Bank of Ireland cuts legacy apps with asset management tool
Bank of Ireland has deployed a software asset management (SAM) platform from Snow Software, as it aims to reduce its legacy estate of thousands of applications down to 800.
The bank initially deployed the SAM software in 2011 following a costly vendor audit which revealed a lack of knowledge of its internal applications. The audit led to the creation of a SAM team within the organisation, helping to better understand its sprawling IT landscape which was growing and becoming more difficult to monitor.
This comprises around 15,000 PCs and laptops, more than 4,000 servers and up to 4,000 different applications.
“We have somewhere between 3,500 to 4,000 licensable applications, some are installed years ago and never used. We are going through a process to reduce the licensable applications down to about 800 – there are lots of duplications, and some which are old and never used,” said Dave Hyland, head of software asset management, Bank of Ireland. “That is going to clear out a lot of the estate and make it far easier to understand and manage. It also means we will be compliant by design.”
A major focus on the SAM project has been to provide an overview of its use of Windows licenses, particularly as the bank migrated from XP to Windows 7.
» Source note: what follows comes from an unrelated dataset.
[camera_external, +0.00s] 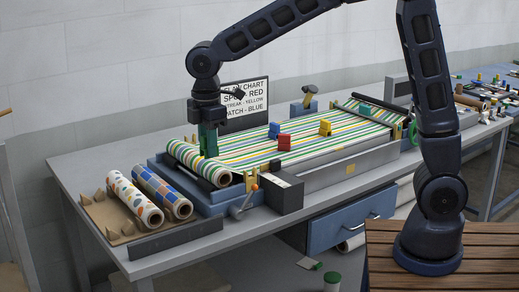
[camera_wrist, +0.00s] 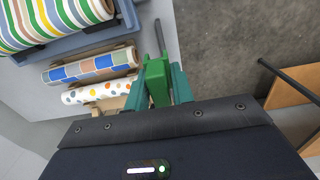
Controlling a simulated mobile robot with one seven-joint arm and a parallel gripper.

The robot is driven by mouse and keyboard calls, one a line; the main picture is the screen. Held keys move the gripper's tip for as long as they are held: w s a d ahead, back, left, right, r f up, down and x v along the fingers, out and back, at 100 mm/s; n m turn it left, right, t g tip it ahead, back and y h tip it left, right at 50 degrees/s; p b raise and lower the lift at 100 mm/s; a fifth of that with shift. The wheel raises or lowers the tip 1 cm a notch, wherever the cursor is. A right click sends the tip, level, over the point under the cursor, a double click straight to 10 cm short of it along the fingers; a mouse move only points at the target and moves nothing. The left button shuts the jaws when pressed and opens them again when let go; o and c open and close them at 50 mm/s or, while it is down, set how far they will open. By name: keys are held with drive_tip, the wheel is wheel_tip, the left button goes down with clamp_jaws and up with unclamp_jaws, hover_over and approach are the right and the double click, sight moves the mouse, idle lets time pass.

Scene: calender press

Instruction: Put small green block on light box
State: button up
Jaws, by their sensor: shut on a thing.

“The Windows 7 programme is an opportunity to run the brush through the whole estate, leaving what we need and use, and taking everything else away,” he said.
“We are using that migration as an opportunity to rationalise our whole estate.”
However the bank is also planning on extending the Snow software to cover more of its enterprise applications across the business in future.
Hyland said that the SAM platform has helped the bank to become more intelligent in the way it manages its licenses, allowing it to make cost savings while still meeting the demands of the business.
“The reason we started using Snow was for compliance, but that is probably second or third [priority] now. It is more around spending decisions: do we invest in a certain product, are we using products we have already bought, or do we have too many products.”
“If someone comes along and say they are going to start a project and they need more of license or entitlement — we can tell if the business is using all that we have,” said Hyland. “So I can look at the Wintel estate and I can see where it has been deployed and been used, and where it has not been used.”